> **SHORT TASK**: Transcribe the records below exactly as they appear, omitting any pictures.

> **LISTED ENTRIES**:
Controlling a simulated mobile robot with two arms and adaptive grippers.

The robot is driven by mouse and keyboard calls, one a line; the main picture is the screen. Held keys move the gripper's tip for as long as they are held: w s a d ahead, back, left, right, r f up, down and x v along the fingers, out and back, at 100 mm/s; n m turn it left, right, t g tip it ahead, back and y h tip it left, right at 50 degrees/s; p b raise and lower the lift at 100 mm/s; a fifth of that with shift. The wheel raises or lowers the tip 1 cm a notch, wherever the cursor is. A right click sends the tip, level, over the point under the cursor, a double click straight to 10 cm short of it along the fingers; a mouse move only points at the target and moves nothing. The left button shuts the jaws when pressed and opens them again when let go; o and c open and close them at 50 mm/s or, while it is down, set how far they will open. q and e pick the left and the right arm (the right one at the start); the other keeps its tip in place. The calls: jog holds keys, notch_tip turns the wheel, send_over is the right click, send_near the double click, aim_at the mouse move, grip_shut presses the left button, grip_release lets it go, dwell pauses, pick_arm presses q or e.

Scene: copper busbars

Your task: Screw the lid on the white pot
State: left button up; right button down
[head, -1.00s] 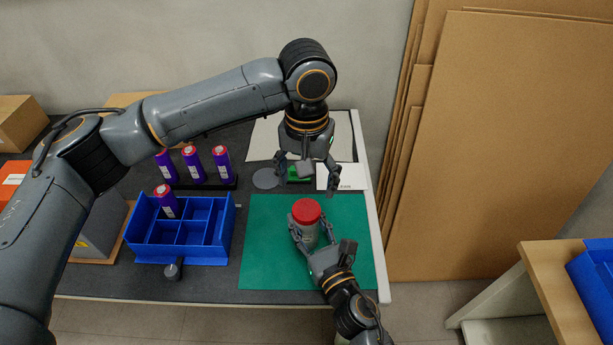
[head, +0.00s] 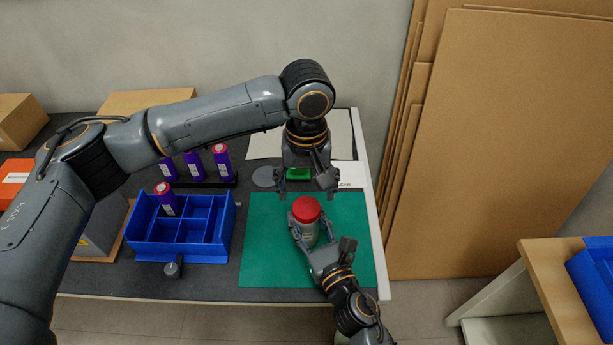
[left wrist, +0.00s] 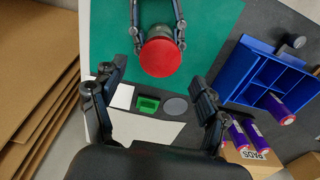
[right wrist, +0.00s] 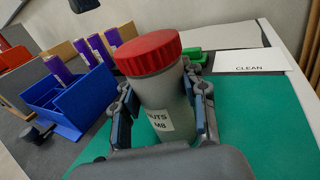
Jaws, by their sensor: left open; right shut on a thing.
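The white pot (right wrist: 165,100) looks grey-white, bears a label reading "NUTS M8" and stands upright on the green mat (head: 265,270). The red lid (head: 306,209) sits on top of the pot; it also shows in the right wrist view (right wrist: 148,52) and from above in the left wrist view (left wrist: 160,56). I cannot tell how tightly it sits. My right gripper (head: 307,243) is shut around the pot's body, below the lid. My left gripper (head: 308,190) is open and empty, pointing down behind the lid and apart from it; its spread fingers show in the left wrist view (left wrist: 157,108).
A blue divided bin (head: 180,255) stands left of the mat, with a purple canister (head: 166,202) in it. Several purple canisters stand behind it. A grey disc (head: 264,177), a small green tray (head: 298,174) and a "CLEAN" card (head: 352,175) lie behind the mat.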

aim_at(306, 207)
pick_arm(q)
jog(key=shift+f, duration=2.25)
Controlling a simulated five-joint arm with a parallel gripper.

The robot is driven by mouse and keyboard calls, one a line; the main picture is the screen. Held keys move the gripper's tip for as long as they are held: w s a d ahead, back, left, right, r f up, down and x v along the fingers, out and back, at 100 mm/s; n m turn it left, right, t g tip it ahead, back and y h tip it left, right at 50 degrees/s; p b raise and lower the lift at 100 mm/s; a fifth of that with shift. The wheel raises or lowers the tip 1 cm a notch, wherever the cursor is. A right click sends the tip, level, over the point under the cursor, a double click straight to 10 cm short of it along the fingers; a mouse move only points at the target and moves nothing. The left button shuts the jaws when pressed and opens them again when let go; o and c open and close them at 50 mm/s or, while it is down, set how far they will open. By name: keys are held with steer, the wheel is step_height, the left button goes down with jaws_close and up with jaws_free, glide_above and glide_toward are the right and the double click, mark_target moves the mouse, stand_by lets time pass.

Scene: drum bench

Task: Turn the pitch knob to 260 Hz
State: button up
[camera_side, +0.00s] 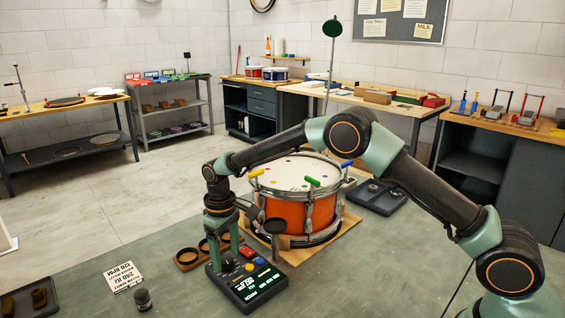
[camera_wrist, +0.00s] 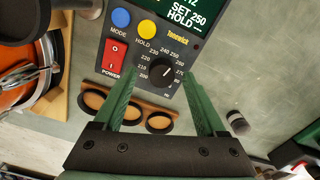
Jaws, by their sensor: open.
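The tuner box (camera_side: 262,298) is dark, with a lit green display (camera_wrist: 185,12) whose visible lines read SET 250 and HOLD. Its black pitch knob (camera_wrist: 162,73) sits inside a ring of printed numbers from about 200 to 260. The knob's white pointer slants to the upper right in the wrist view. My gripper (camera_side: 226,252) points down over the box in the side view. In the wrist view my gripper (camera_wrist: 160,80) is open, with one green finger on each side of the knob. I cannot tell whether the fingers touch it. The fingers hide the knob in the side view.
The box carries a red power switch (camera_wrist: 114,56), a blue MODE button (camera_wrist: 121,17) and a yellow HOLD button (camera_wrist: 147,28). An orange drum (camera_side: 284,214) stands close behind. A wooden holder (camera_side: 187,262), a printed card (camera_side: 123,277) and a small dark jar (camera_side: 143,299) lie nearby.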

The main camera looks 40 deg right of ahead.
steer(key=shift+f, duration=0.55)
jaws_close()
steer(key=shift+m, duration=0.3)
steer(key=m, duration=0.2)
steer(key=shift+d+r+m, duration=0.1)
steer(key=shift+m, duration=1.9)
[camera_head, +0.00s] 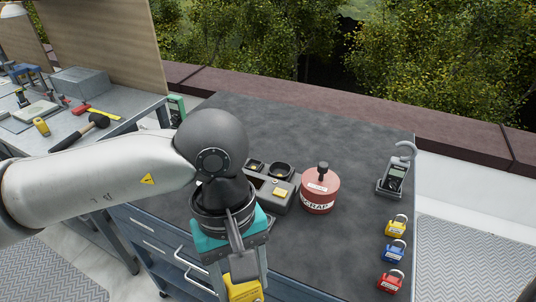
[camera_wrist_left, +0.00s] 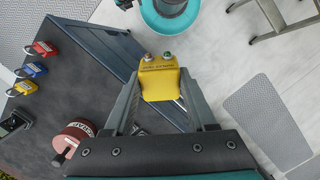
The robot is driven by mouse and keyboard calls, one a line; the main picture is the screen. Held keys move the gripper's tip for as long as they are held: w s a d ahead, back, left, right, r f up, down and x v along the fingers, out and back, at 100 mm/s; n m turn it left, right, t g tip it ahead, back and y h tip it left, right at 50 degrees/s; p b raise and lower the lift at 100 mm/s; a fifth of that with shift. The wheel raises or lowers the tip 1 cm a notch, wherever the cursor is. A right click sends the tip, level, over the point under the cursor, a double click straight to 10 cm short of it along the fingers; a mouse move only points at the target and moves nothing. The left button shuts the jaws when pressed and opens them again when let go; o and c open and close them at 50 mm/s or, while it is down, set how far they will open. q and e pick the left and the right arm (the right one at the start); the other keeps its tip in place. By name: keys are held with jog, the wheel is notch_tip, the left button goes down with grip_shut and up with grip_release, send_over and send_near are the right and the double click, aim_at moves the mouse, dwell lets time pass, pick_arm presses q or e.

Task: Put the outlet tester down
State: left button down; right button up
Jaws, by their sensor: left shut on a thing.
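The outlet tester is a small yellow block with lettering and two small round knobs at one end; it shows in the left wrist view (camera_wrist_left: 160,80) and at the bottom of the head view (camera_head: 243,290). My left gripper (camera_head: 240,284) is shut on it, with one finger on each side, also seen in the left wrist view (camera_wrist_left: 160,88). The gripper holds it in front of the near edge of the dark cabinet top (camera_head: 340,262), apart from the surface.
A red scrap tin (camera_head: 319,193) and a grey tray (camera_head: 270,200) stand near my arm. A clamp meter (camera_head: 395,175) and yellow, blue and red padlocks (camera_head: 391,282) line the right side. The top's far middle is clear. A workbench with tools (camera_head: 75,110) is at left.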

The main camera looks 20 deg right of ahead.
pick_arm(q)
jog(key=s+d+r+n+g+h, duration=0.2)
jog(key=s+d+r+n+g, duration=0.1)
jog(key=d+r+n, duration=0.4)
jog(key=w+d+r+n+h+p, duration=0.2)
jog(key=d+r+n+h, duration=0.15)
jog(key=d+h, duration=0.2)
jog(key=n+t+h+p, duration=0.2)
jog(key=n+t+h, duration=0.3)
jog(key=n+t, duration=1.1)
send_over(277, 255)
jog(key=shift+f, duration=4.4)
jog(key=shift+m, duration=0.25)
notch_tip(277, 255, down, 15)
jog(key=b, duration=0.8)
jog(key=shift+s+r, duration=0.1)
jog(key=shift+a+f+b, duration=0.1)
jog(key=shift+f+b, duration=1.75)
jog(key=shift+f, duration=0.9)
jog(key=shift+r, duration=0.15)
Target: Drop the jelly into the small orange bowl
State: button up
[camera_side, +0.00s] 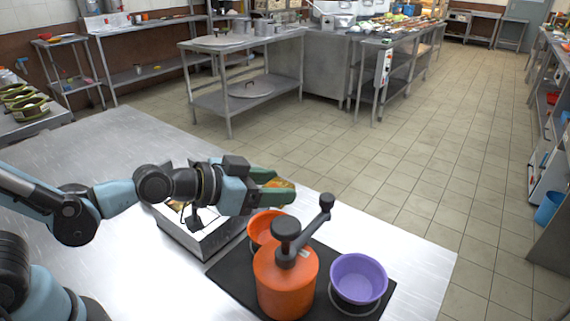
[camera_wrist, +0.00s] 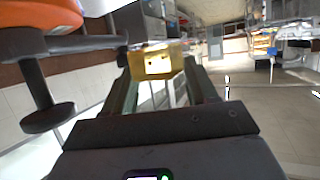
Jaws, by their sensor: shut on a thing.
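The jelly shows in the wrist view as a yellow block (camera_wrist: 157,66) between the far ends of my fingers. In the side view it is an orange-yellow patch (camera_side: 283,184) at the green fingertips, partly hidden by them. My gripper (camera_side: 276,189) is shut on it and holds it in the air, above and slightly right of the small orange bowl (camera_side: 258,228). The bowl stands on a black mat (camera_side: 231,272), partly hidden by the orange pot. My gripper also shows in the wrist view (camera_wrist: 158,75).
A tall orange pot with a dark crank (camera_side: 286,277) stands close in front of the orange bowl; its crank arm rises near my gripper. A purple bowl (camera_side: 358,279) is to its right. A pale box-like tray (camera_side: 202,240) lies under my wrist. The table's left side is clear.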

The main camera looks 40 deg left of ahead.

> **TASK OUTPUT**:
Controlling a simulated mobile robot with two arms and adaptive grippers.

The robot is driven by mouse and keyboard calls, one a line; the main picture is the screen. Held keys move the gripper's tip for as long as they are held: w s a d ahead, back, left, right, r f up, down and x v along the fingers, out and back, at 100 mm/s; n m turn it left, right, t g tip it ahead, back and y h tip it left, right at 50 degrees/s; p b raise and lower the lift at 100 mm/s; a fifth of that with shift. The wheel raises or lowers the tip 1 cm a notch, wherever the cursor is. A right click sends the tip, level, over the point under the cursor, a double click straight to 10 cm short of it along the fingers; a mouse move only points at the target and moves nothing. The left button shuts the jaws when pressed and opens them again when let go; o and c open and close them at 50 mm/s or, while it is down, set how far they will open. q and e pick the left and the right arm (the right one at the start); the other keeps its tip in place. The calls: jog holds keys, notch_tip turns the wheel, send_over is the right click, send_near the double click, aim_at the mouse move, grip_shut presses the left button, grip_release lets it go, dwell pauses, pick_arm presses q or e.

Scene: copper busbars

Your task: Screw the lid on the white pot
State: left button up; right button down
[head, -1.00s] 
[head, +0.00s] 
[left wrist, +0.00s] 
[right wrist, +0.00s] 
Jaws, by their sensor: left open; right shut on a thing.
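The white pot (right wrist: 165,100) looks grey-white, bears a label reading "NUTS M8" and stands upright on the green mat (head: 265,270). The red lid (head: 306,209) sits on top of the pot; it also shows in the right wrist view (right wrist: 148,52) and from above in the left wrist view (left wrist: 160,56). I cannot tell how tightly it sits. My right gripper (head: 307,243) is shut around the pot's body, below the lid. My left gripper (head: 308,190) is open and empty, pointing down behind the lid and apart from it; its spread fingers show in the left wrist view (left wrist: 157,108).
A blue divided bin (head: 180,255) stands left of the mat, with a purple canister (head: 166,202) in it. Several purple canisters stand behind it. A grey disc (head: 264,177), a small green tray (head: 298,174) and a "CLEAN" card (head: 352,175) lie behind the mat.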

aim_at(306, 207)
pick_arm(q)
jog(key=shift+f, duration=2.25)
Controlling a simulated five-joint arm with a parallel gripper.

The robot is driven by mouse and keyboard calls, one a line; the main picture is the screen. Held keys move the gripper's tip for as long as they are held: w s a d ahead, back, left, right, r f up, down and x v along the fingers, out and back, at 100 mm/s; n m turn it left, right, t g tip it ahead, back and y h tip it left, right at 50 degrees/s; p b raise and lower the lift at 100 mm/s; a fifth of that with shift. The wheel raises or lowers the tip 1 cm a notch, wherever the cursor is. A right click sends the tip, level, over the point under the cursor, a double click straight to 10 cm short of it along the fingers; a mouse move only points at the target and moves nothing. The left button shuts the jaws when pressed and opens them again when let go; o and c open and close them at 50 mm/s or, while it is down, set how far they will open. By name: keys are held with steer, the wheel is step_height, the left button goes down with jaws_close and up with jaws_free, glide_above and glide_toward are the right and the double click, mark_target moves the mouse, stand_by lets time pass.

Scene: drum bench

Task: Turn the pitch knob to 260 Hz
State: button up
[camera_side, +0.00s] 
[camera_wrist, +0.00s] 
Jaws, by their sensor: open.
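The tuner box (camera_side: 262,298) is dark, with a lit green display (camera_wrist: 185,12) whose visible lines read SET 250 and HOLD. Its black pitch knob (camera_wrist: 162,73) sits inside a ring of printed numbers from about 200 to 260. The knob's white pointer slants to the upper right in the wrist view. My gripper (camera_side: 226,252) points down over the box in the side view. In the wrist view my gripper (camera_wrist: 160,80) is open, with one green finger on each side of the knob. I cannot tell whether the fingers touch it. The fingers hide the knob in the side view.
The box carries a red power switch (camera_wrist: 114,56), a blue MODE button (camera_wrist: 121,17) and a yellow HOLD button (camera_wrist: 147,28). An orange drum (camera_side: 284,214) stands close behind. A wooden holder (camera_side: 187,262), a printed card (camera_side: 123,277) and a small dark jar (camera_side: 143,299) lie nearby.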

The main camera looks 40 deg right of ahead.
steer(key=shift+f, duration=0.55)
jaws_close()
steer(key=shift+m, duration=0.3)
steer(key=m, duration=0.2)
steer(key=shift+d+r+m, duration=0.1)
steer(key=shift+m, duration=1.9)
[camera_head, +0.00s] 
[camera_wrist_left, +0.00s] 
The robot is driven by mouse and keyboard calls, one a line; the main picture is the screen. Held keys move the gripper's tip for as long as they are held: w s a d ahead, back, left, right, r f up, down and x v along the fingers, out and back, at 100 mm/s; n m turn it left, right, t g tip it ahead, back and y h tip it left, right at 50 degrees/s; p b raise and lower the lift at 100 mm/s; a fifth of that with shift. The wheel raises or lowers the tip 1 cm a notch, wherever the cursor is. A right click sends the tip, level, over the point under the cursor, a double click straight to 10 cm short of it along the fingers; a mouse move only points at the target and moves nothing. The left button shuts the jaws when pressed and opens them again when let go; o and c open and close them at 50 mm/s or, while it is down, set how far they will open. q and e pick the left and the right arm (the right one at the start); the other keeps its tip in place. By name: keys are held with jog, the wheel is notch_tip, the left button goes down with grip_shut and up with grip_release, send_over and send_near are the right and the double click, aim_at moves the mouse, dwell lets time pass, pick_arm presses q or e.

Task: Put the outlet tester down
State: left button down; right button up
Jaws, by their sensor: left shut on a thing.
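The outlet tester is a small yellow block with lettering and two small round knobs at one end; it shows in the left wrist view (camera_wrist_left: 160,80) and at the bottom of the head view (camera_head: 243,290). My left gripper (camera_head: 240,284) is shut on it, with one finger on each side, also seen in the left wrist view (camera_wrist_left: 160,88). The gripper holds it in front of the near edge of the dark cabinet top (camera_head: 340,262), apart from the surface.
A red scrap tin (camera_head: 319,193) and a grey tray (camera_head: 270,200) stand near my arm. A clamp meter (camera_head: 395,175) and yellow, blue and red padlocks (camera_head: 391,282) line the right side. The top's far middle is clear. A workbench with tools (camera_head: 75,110) is at left.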

The main camera looks 20 deg right of ahead.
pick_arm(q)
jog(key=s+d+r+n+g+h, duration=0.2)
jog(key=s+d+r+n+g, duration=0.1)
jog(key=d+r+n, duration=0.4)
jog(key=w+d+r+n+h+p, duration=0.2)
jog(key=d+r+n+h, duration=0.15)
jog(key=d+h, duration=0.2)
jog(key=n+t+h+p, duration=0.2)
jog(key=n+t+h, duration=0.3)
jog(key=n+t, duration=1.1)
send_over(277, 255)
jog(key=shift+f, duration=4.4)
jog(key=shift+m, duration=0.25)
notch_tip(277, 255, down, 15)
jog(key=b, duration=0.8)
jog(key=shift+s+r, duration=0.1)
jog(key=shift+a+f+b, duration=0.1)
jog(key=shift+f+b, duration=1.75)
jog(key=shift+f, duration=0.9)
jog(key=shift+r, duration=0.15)
Target: Drop the jelly into the small orange bowl
State: button up
[camera_side, +0.00s] 
[camera_wrist, +0.00s] 
Jaws, by their sensor: shut on a thing.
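The jelly shows in the wrist view as a yellow block (camera_wrist: 157,66) between the far ends of my fingers. In the side view it is an orange-yellow patch (camera_side: 283,184) at the green fingertips, partly hidden by them. My gripper (camera_side: 276,189) is shut on it and holds it in the air, above and slightly right of the small orange bowl (camera_side: 258,228). The bowl stands on a black mat (camera_side: 231,272), partly hidden by the orange pot. My gripper also shows in the wrist view (camera_wrist: 158,75).
A tall orange pot with a dark crank (camera_side: 286,277) stands close in front of the orange bowl; its crank arm rises near my gripper. A purple bowl (camera_side: 358,279) is to its right. A pale box-like tray (camera_side: 202,240) lies under my wrist. The table's left side is clear.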

The main camera looks 40 deg left of ahead.

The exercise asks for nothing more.